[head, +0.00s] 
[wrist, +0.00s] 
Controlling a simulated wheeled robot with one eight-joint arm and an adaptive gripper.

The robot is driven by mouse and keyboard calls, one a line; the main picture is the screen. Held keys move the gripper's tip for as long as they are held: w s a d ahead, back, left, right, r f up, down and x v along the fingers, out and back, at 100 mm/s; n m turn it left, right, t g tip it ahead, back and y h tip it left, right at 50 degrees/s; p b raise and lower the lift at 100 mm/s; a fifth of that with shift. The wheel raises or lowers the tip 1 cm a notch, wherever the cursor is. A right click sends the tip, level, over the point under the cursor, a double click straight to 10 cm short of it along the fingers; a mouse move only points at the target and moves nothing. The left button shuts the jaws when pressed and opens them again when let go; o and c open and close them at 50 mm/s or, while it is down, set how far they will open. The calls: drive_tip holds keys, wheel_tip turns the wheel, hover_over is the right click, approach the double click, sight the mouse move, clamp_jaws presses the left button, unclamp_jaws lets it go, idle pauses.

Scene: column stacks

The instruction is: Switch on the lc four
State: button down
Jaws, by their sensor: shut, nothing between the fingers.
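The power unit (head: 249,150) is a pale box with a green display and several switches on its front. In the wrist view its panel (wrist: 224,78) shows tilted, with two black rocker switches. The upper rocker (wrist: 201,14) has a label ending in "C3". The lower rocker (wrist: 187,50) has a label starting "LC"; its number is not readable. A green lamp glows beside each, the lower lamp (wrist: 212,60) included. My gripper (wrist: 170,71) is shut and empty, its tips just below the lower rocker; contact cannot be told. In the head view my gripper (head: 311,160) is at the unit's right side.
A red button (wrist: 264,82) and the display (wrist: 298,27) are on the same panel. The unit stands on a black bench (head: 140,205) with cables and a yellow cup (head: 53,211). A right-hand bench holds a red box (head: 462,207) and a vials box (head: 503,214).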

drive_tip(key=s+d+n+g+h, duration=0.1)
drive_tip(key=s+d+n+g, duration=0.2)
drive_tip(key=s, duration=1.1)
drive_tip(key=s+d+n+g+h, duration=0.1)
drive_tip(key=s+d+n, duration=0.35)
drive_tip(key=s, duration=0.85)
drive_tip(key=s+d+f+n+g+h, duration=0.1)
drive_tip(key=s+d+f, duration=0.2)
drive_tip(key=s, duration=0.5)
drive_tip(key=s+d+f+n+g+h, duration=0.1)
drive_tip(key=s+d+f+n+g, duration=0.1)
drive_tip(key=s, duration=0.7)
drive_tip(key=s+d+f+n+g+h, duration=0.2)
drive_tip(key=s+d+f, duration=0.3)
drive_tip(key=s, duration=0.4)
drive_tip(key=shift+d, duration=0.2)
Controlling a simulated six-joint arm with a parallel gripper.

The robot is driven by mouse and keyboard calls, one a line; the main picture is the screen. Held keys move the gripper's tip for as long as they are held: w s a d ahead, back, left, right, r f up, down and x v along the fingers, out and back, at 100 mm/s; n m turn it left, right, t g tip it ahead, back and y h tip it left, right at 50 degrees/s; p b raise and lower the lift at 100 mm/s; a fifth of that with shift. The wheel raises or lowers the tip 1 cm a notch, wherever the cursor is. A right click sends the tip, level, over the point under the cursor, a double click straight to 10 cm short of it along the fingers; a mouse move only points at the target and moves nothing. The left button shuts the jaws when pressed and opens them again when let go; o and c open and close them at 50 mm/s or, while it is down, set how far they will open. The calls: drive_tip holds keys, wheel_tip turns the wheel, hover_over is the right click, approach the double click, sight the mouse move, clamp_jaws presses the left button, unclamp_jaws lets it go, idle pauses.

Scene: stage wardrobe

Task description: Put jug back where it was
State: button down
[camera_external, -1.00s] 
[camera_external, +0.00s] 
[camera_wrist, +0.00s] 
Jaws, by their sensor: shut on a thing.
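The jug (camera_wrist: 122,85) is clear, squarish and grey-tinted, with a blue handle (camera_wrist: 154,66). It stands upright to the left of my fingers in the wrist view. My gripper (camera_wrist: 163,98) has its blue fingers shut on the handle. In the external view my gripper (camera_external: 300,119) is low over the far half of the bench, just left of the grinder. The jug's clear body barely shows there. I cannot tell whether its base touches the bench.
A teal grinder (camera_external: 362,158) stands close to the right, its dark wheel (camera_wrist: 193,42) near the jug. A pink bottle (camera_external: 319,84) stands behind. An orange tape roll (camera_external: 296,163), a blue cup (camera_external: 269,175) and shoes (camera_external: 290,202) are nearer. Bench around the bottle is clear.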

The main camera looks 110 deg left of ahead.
※ ※ ※
In the entries above, take the line containing "[camera_wrist, +0.00s]" and each later line through the last, and repeat them exactly. Output nothing else.

[camera_wrist, +0.00s] 
Jaws, by their sensor: shut on a thing.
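The jug (camera_wrist: 122,85) is clear, squarish and grey-tinted, with a blue handle (camera_wrist: 154,66). It stands upright to the left of my fingers in the wrist view. My gripper (camera_wrist: 163,98) has its blue fingers shut on the handle. In the external view my gripper (camera_external: 300,119) is low over the far half of the bench, just left of the grinder. The jug's clear body barely shows there. I cannot tell whether its base touches the bench.
A teal grinder (camera_external: 362,158) stands close to the right, its dark wheel (camera_wrist: 193,42) near the jug. A pink bottle (camera_external: 319,84) stands behind. An orange tape roll (camera_external: 296,163), a blue cup (camera_external: 269,175) and shoes (camera_external: 290,202) are nearer. Bench around the bottle is clear.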

The main camera looks 110 deg left of ahead.

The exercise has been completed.